Peace, Stability and Confidence through Economic Connectivity: The case of the Western Balkan
(Contribution of Hannes Swoboda to an OSCE conference on "Connectivity for Commerce and Investment" in Berlin on 18th/19th of May)
Connectivity is a very wide term which covers several kinds of - economic - connections. They may be bilateral, concern a region with similar characteristics, the connection to other regions important for the economic development and even global connections. Very often this connectivity is overlapping and can be of mutual support. And this can be found in the Western Balkans.
But of course, globally seen, there are different - theoretical, strategic - concepts of connectivity. One could differentiate between the US, the China and the European model. The Americans want the general, global acceptance of standards; especially their standards and the economic ties from investments to trade will flourish. China's concept is relying on infrastructure investments like ports, roads and rail. And of course they are investing in this field for their own economic security.
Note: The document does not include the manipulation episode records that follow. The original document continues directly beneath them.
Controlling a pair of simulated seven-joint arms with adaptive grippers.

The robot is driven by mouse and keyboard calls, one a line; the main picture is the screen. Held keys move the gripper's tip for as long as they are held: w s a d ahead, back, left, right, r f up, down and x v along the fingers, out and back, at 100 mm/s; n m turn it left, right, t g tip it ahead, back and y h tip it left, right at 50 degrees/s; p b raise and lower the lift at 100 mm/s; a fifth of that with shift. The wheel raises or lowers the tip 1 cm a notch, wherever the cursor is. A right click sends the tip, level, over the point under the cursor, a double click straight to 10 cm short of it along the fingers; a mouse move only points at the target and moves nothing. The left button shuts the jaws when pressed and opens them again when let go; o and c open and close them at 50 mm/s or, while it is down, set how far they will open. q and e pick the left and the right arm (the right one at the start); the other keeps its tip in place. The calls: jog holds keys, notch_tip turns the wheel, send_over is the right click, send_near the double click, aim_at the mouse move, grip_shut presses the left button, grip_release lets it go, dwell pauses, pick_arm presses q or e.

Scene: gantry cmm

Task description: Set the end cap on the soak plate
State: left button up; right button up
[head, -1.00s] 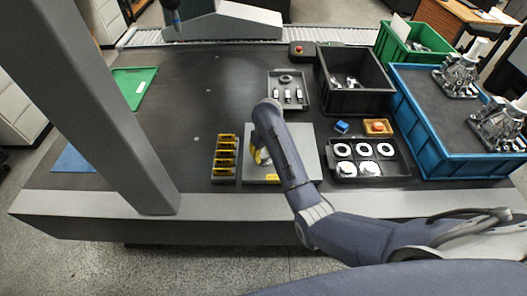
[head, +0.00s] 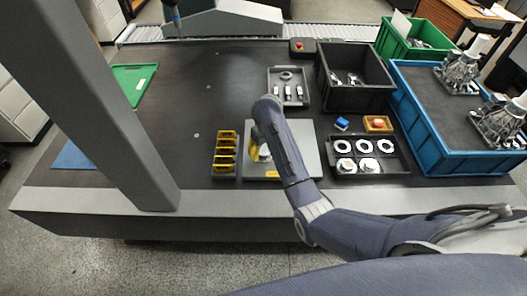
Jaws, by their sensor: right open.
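The soak plate (head: 282,176) is a flat grey square at the front middle of the table. My right arm reaches over it and hides much of its middle. My right gripper (head: 258,152) is low over the plate's left half, with yellow fingers partly hidden behind the wrist. It is open. A small silver-white piece, probably the end cap (head: 264,153), shows at the fingers; I cannot tell whether it touches the plate. A black tray (head: 372,175) to the right holds white rings and silver pieces. My left gripper is not in view.
A yellow-slotted rack (head: 226,155) stands close left of the plate. A small tray (head: 274,104) with metal parts lies behind. A black bin (head: 352,98), blue crate (head: 425,130) and an orange block (head: 379,124) are at right. A grey gantry column (head: 110,120) crosses the left; the table between is clear.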

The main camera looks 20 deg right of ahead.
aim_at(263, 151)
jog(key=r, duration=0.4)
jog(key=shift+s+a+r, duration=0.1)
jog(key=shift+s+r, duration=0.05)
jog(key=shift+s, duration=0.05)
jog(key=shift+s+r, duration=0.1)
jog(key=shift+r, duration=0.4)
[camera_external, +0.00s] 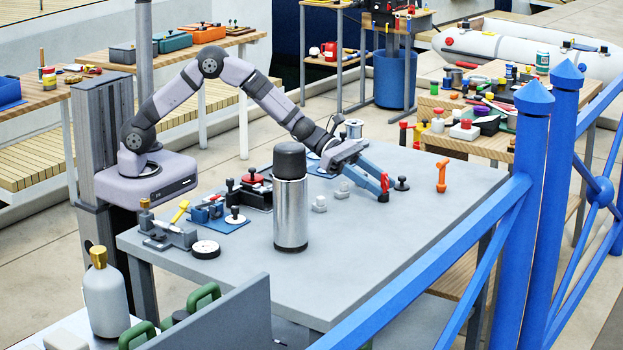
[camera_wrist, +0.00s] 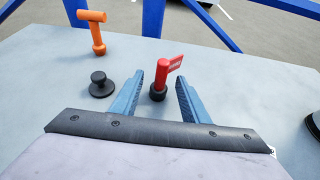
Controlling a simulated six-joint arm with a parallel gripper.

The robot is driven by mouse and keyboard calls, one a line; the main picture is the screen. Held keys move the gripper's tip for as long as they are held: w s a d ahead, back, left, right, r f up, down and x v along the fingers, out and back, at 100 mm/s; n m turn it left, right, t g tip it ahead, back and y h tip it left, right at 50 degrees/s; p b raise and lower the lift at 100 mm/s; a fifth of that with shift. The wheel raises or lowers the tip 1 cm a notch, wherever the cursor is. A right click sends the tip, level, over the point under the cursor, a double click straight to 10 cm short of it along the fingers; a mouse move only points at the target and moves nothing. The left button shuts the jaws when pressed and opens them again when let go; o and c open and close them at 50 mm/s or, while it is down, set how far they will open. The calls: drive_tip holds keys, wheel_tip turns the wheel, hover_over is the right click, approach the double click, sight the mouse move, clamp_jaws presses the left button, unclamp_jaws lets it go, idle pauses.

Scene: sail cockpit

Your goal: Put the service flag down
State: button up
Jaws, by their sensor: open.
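The service flag (camera_wrist: 171,66) is a small red flag on a red post with a black base. In the wrist view it stands between the two blue fingers of my gripper (camera_wrist: 159,74), with clear gaps on both sides. Its flag part sticks out to the upper right. In the external view the flag (camera_external: 383,187) shows as a small red piece at the tips of my gripper (camera_external: 376,183), partly hidden by the blue fingers. My gripper is open and low over the grey table.
A black knob (camera_wrist: 101,84) stands left of the fingers, and an orange T-shaped handle (camera_wrist: 97,35) stands farther back. A tall silver flask (camera_external: 291,212) stands near the table's front.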

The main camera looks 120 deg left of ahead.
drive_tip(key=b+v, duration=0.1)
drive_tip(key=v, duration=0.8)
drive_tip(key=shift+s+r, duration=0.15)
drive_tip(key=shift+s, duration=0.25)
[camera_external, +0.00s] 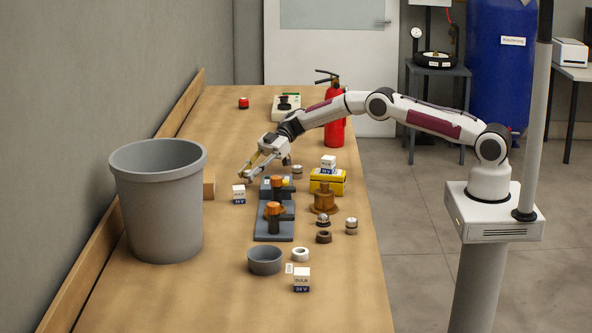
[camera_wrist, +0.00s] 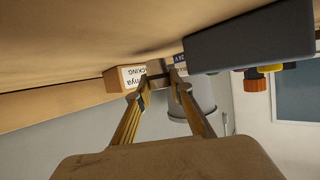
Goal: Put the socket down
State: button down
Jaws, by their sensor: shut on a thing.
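My gripper (camera_external: 247,176) reaches left over the table, with its fingertips low, behind the small white-and-blue box. In the wrist view my gripper (camera_wrist: 160,84) has its fingers closed in on a small grey-brown piece, which I take to be the socket (camera_wrist: 156,67). The piece shows between the fingertips, close to the table surface; I cannot tell whether it touches the table. A dark grey fixture (camera_external: 273,229) with orange-topped posts stands to the right of and in front of the fingertips.
A grey bin (camera_external: 157,210) stands at left, with a cardboard box (camera_external: 209,186) behind it. The white-and-blue box (camera_external: 239,194) is near the gripper. A yellow case (camera_external: 329,181), brass part (camera_external: 324,198), several small rings and a grey bowl (camera_external: 264,261) lie right and front. The table's far left is mostly clear.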

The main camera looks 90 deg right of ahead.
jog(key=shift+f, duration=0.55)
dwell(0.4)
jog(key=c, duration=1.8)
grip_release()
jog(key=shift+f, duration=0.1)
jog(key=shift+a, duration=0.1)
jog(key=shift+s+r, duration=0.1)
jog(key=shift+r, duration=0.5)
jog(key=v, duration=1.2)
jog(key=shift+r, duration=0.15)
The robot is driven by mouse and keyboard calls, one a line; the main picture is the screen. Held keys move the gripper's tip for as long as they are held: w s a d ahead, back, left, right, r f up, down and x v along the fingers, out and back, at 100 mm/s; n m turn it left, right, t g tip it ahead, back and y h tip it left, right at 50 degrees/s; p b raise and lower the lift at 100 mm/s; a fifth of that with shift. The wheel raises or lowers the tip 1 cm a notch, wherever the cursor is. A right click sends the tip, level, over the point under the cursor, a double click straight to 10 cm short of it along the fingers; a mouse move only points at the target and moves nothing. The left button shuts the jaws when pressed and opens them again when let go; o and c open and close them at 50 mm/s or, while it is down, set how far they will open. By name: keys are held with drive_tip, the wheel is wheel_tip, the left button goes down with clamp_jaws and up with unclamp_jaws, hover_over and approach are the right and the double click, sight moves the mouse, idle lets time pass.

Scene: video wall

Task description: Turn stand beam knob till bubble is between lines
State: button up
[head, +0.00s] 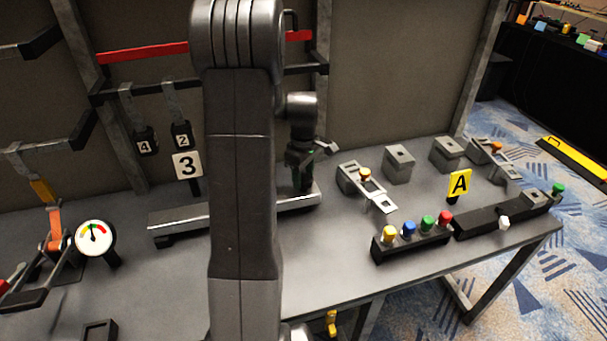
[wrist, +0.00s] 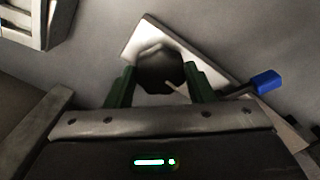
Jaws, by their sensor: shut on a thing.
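In the wrist view, a dark round knob (wrist: 160,70) sits on a pale metal plate (wrist: 143,38). The green fingers of my gripper (wrist: 160,88) are shut on it, one on each side. In the head view, my gripper (head: 302,187) points down over the right end of a long, low grey beam (head: 178,219) on the bench. My arm crosses in front of the beam's middle. The knob is hidden in the head view. No bubble or lines can be made out in either view.
A blue-tipped lever (wrist: 262,82) is close on the right in the wrist view. Colored knobs (head: 409,229) on a black block stand to the right.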

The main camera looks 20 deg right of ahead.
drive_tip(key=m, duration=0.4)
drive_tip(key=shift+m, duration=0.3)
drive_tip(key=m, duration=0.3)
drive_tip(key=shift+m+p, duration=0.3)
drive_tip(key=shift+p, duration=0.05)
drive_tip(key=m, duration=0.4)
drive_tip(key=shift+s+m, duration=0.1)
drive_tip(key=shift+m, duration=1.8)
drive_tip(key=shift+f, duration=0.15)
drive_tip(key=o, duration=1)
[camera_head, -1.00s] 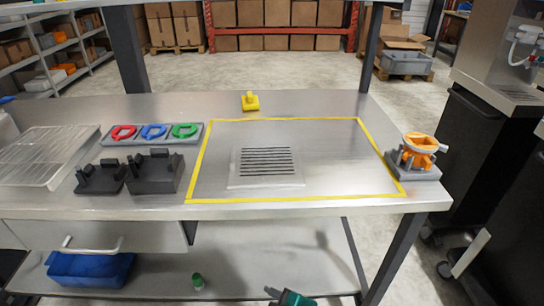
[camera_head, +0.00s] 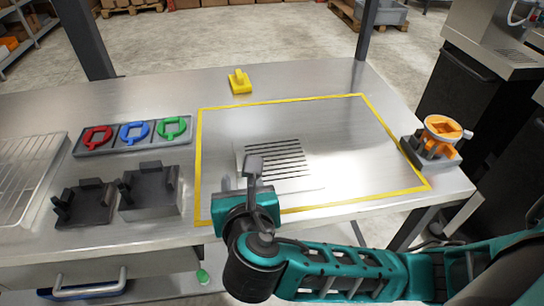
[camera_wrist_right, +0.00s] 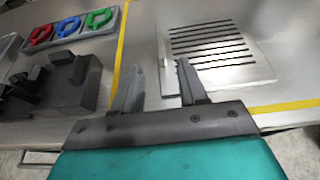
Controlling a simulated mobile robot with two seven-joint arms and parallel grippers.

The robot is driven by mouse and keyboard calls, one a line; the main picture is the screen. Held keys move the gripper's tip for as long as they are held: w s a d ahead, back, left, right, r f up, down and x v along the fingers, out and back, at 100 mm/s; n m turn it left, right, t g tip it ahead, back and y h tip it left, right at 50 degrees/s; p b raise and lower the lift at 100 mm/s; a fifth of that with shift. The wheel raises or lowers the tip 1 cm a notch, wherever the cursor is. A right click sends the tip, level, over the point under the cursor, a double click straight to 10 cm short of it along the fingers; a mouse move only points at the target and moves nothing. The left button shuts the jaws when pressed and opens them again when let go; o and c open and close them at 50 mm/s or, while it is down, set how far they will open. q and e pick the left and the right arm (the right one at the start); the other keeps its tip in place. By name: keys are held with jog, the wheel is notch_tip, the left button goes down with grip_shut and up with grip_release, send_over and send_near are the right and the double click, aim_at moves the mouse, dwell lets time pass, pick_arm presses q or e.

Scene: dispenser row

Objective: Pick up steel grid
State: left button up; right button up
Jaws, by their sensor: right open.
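A pale steel wire grid (camera_head: 28,172) lies at the left end of the metal table, partly cut off by the picture edge. A flat slotted steel plate (camera_head: 284,165) lies inside the yellow outline; it also shows in the right wrist view (camera_wrist_right: 215,48). I cannot tell for certain which of the two is the steel grid. My right gripper (camera_head: 240,175) is open and empty at the front left of the slotted plate. Its two fingers (camera_wrist_right: 160,66) point toward the table, apart from the wire grid. My left gripper is not in view.
Black fixture blocks (camera_head: 150,190) stand between the wire grid and the yellow outline. Behind them is a tray (camera_head: 132,136) with red, blue and green rings. A yellow piece (camera_head: 240,84) sits at the back. An orange-topped fixture (camera_head: 436,138) stands at the right edge.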

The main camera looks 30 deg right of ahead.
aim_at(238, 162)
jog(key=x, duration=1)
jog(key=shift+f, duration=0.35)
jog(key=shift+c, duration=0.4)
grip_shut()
In both cases we can see the respective argument for globalization. The European model would be to combine both elements in order to create a stable environment and neighbourhood. The basic idea is that economic connections across borders and conflict lines can help to establish or preserve peace. But we must also recognize that sometimes peace and mutual confidence are preconditions to promote connectivities.
In addition connectivities concern infrastructure like road, rails and energy supply. But in today's world we should also invest into the digital connectivity as an important contribution to tomorrow's economic success. And of course education, training, science and research are also important elements of sustainable growth. In any case the effects and results of connectivity for cooperation and mutual confidence are rather long term and need patience and clever overall policies accompanying the economic connectivity. And countries need also to transform illegal activities and black markets into a world of legality, to reduce corruption, which as such is flourishing across state borders and ethnic divisions. Important steps by Balkan countries have been taken, but there is still a lot to do fight against illegal trafficking.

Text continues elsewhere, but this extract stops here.